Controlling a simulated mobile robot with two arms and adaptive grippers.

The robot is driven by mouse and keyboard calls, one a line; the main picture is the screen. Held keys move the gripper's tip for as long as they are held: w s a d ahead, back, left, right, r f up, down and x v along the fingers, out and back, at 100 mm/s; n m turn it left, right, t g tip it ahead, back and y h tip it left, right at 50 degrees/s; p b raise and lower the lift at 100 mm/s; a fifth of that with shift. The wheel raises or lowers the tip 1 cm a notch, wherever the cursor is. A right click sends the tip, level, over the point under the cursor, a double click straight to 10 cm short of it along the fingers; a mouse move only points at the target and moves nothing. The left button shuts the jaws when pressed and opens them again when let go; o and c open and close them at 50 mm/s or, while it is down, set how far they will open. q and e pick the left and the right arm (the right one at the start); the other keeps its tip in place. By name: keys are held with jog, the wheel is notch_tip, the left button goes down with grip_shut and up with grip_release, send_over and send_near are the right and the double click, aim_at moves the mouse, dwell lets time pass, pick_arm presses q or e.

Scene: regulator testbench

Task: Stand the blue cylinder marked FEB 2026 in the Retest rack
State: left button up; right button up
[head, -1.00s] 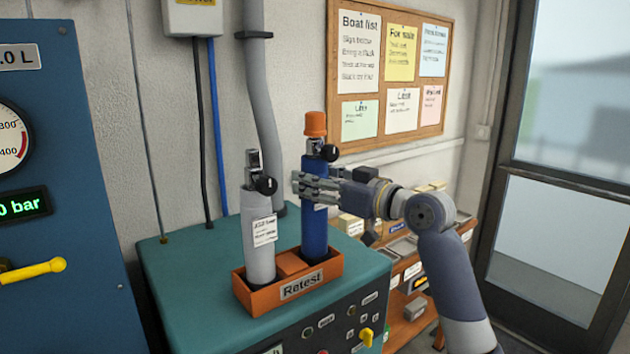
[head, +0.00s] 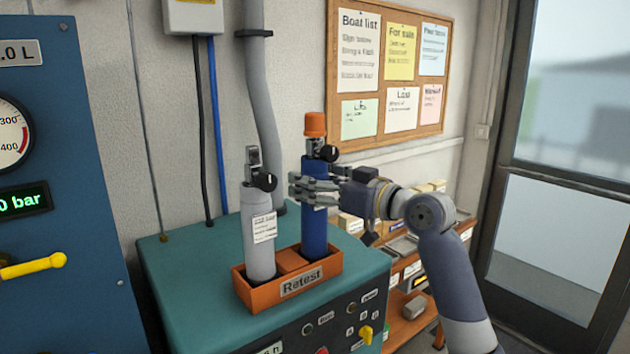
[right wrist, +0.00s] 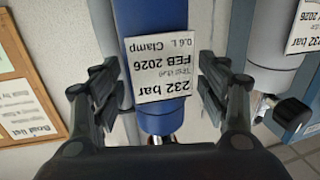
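The blue cylinder (head: 314,236) stands upright in the right part of the orange Retest rack (head: 301,283), with an orange cap on top. In the right wrist view its label (right wrist: 160,68) appears upside down and reads 232 bar, FEB 2026, 0.6 L, Clamp. My right gripper (head: 312,188) is at the cylinder's upper body, just below the valve. Its fingers (right wrist: 160,92) lie on either side of the cylinder and look open, with narrow gaps. The cylinder's base is hidden by the rack's front wall. My left gripper is not in view.
A grey cylinder (head: 258,228) with a white label stands in the rack's left part. The rack sits on a teal bench (head: 190,270) with knobs on its front. A blue gauge panel (head: 62,180) is at the left. Shelves (head: 408,308) with boxes stand at the right.

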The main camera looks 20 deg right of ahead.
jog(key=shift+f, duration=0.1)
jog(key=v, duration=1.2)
_ _ _
> **TASK PROMPT**
What is the number of lines that hold the string "robot"? Give it alone.

> **FULL ANSWER**
2